As widows, we spend a lot of time saying, 'I'm okay'. 'I'm coping.' 'I'll be fine.' 'No, it's okay, I can manage.'
Sometimes we are putting on a brave face for work, protecting our family because we don't want them to worry, fretting that we are boring our friends with our grief, or avoiding the subject because we just don't want to talk about it.
I believe that we need to think about being honest with people about what we are going through. I don't mean tell everyone that you meet on the bus that you are a grieving widow (though you can if you want), instead being open to those people who care. After all, we can't expect them to be honest with us if we're not honest with them.
Sometimes, we are pretending to ourselves.

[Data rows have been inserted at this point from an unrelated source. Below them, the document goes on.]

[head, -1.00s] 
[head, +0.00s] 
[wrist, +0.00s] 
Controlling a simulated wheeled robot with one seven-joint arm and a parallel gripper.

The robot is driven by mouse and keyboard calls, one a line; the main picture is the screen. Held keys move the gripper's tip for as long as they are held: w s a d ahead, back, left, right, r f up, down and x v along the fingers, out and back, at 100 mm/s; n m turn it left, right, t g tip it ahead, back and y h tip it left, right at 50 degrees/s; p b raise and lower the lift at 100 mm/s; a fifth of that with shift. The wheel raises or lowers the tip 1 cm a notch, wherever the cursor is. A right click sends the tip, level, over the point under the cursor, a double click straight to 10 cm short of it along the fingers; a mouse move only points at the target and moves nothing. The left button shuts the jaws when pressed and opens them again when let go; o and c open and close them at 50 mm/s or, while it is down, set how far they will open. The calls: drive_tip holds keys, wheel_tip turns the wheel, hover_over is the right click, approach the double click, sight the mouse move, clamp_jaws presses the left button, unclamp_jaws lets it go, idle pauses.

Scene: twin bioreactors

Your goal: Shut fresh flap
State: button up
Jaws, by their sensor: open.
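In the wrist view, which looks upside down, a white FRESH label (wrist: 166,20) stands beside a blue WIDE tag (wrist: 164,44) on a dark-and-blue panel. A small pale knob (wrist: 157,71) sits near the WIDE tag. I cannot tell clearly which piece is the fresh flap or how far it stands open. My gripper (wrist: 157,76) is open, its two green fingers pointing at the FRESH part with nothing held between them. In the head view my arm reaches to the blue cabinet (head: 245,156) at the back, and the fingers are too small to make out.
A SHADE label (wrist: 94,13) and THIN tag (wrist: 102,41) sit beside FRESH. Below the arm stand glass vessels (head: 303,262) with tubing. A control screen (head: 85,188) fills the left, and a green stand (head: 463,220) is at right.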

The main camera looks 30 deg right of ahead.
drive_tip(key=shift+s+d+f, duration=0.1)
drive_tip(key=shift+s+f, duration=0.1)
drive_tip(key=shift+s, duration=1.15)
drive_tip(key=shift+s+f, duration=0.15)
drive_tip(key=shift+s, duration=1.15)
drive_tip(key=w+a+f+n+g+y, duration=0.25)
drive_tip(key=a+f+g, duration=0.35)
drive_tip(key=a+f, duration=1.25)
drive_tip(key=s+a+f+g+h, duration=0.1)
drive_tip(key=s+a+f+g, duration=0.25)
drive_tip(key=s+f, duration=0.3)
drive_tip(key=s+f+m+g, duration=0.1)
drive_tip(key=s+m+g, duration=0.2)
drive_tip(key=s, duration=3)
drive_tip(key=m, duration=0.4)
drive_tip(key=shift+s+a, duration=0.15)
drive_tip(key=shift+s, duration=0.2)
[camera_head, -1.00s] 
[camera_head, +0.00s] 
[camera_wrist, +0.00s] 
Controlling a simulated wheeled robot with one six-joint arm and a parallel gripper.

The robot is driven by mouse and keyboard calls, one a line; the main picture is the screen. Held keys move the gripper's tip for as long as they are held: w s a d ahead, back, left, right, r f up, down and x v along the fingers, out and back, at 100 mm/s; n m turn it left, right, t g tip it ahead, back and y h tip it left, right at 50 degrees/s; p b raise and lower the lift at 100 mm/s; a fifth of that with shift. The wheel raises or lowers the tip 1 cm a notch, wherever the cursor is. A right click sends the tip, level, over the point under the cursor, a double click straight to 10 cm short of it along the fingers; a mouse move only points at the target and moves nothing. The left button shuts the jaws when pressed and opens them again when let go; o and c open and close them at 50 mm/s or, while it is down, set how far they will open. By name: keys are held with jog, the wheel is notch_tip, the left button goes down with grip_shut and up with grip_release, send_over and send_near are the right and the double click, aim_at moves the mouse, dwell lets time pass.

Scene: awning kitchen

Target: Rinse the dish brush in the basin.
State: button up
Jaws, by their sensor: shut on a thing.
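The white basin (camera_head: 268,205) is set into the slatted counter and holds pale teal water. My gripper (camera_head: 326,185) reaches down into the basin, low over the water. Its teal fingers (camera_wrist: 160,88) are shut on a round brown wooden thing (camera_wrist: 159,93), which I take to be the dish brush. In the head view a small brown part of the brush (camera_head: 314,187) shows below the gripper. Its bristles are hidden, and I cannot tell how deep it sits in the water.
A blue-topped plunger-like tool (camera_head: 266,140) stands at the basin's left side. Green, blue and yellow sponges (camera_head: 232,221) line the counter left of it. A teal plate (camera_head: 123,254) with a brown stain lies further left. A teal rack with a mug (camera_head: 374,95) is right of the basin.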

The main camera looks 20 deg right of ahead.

Pretending to be okay is allowed to give us a break from all that… stuff. Our brains actually can shuttle between okay and not okay to protect us, in what's known as the dual process model.
Pretending long term isn't so good. It can be emotionally and physically exhausting. Being honest to ourselves about our grief, accepting that it's how we feel, and sitting with it, can help us to process our feelings.
It's important to remember that it’s OK not to be OK.
I was widowed at 50 when Tim, who I expected would be my happy-ever-after following a marriage break-up, died suddenly from heart failure linked to his type 2 diabetes. Though we'd known each other since our early 20s, we'd been married less than ten years.